#### YOUR TASK:
Exactly the lines from the start of the data below through the line that contains "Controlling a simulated" are to be copied, with pictures left out.
· · · · · · ·
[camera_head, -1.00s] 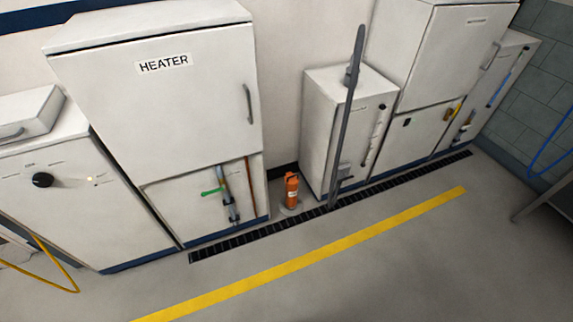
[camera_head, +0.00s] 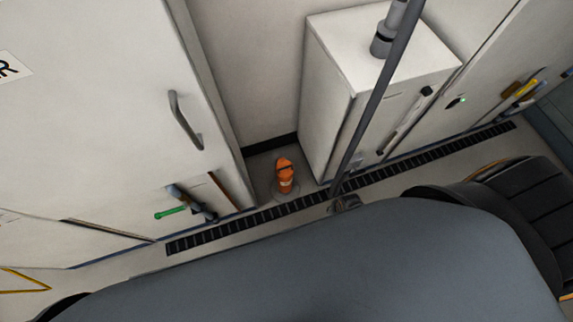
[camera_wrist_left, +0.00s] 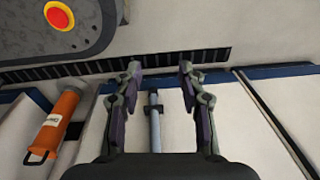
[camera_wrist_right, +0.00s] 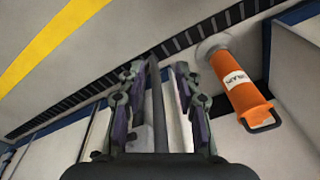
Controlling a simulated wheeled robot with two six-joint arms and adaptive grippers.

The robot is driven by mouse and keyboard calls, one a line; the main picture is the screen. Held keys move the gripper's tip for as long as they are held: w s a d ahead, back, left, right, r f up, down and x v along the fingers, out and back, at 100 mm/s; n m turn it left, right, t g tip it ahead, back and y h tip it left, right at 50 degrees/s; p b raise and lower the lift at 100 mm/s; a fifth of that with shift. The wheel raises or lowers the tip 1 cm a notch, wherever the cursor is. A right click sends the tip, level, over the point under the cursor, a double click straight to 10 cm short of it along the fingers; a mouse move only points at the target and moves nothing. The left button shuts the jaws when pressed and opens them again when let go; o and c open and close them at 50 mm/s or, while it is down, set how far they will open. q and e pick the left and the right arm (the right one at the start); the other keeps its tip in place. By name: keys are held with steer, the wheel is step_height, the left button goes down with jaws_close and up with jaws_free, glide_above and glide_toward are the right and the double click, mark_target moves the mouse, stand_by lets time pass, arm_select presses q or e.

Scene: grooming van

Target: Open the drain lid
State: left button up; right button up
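A long black slotted drain grate (camera_head: 440,157) runs along the floor in front of the cabinets. It also shows in the left wrist view (camera_wrist_left: 95,67) and the right wrist view (camera_wrist_right: 200,33). An orange canister-like thing (camera_head: 284,178) with a dark handle stands on a round pale floor plate (camera_wrist_right: 211,42) beside the grate.
A larger white cabinet with a handle (camera_head: 185,120) and a green lever (camera_head: 171,212) stands left. My body covers the lower head view. A red button (camera_wrist_left: 59,16) is in the left wrist view.

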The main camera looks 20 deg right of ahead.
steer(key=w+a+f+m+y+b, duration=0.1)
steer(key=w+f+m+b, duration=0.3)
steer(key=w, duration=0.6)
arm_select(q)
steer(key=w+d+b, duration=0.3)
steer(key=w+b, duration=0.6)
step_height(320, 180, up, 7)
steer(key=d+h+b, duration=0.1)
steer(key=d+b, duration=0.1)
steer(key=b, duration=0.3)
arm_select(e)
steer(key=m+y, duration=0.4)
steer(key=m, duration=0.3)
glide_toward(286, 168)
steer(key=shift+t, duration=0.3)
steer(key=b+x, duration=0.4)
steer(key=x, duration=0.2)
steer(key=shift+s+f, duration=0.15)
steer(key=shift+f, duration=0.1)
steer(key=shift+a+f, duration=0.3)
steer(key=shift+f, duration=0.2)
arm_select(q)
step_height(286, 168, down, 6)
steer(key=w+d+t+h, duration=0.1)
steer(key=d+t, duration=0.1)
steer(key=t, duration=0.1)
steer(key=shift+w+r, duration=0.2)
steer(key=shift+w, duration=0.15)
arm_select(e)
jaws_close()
· · · · · · ·
#### IN RESPONSE:
[camera_head, -1.00s] 
[camera_head, +0.00s] 
[camera_wrist_left, +0.00s] 
[camera_wrist_right, +0.00s] 
Controlling a simulated wheeled robot with two six-joint arms and adaptive grippers.

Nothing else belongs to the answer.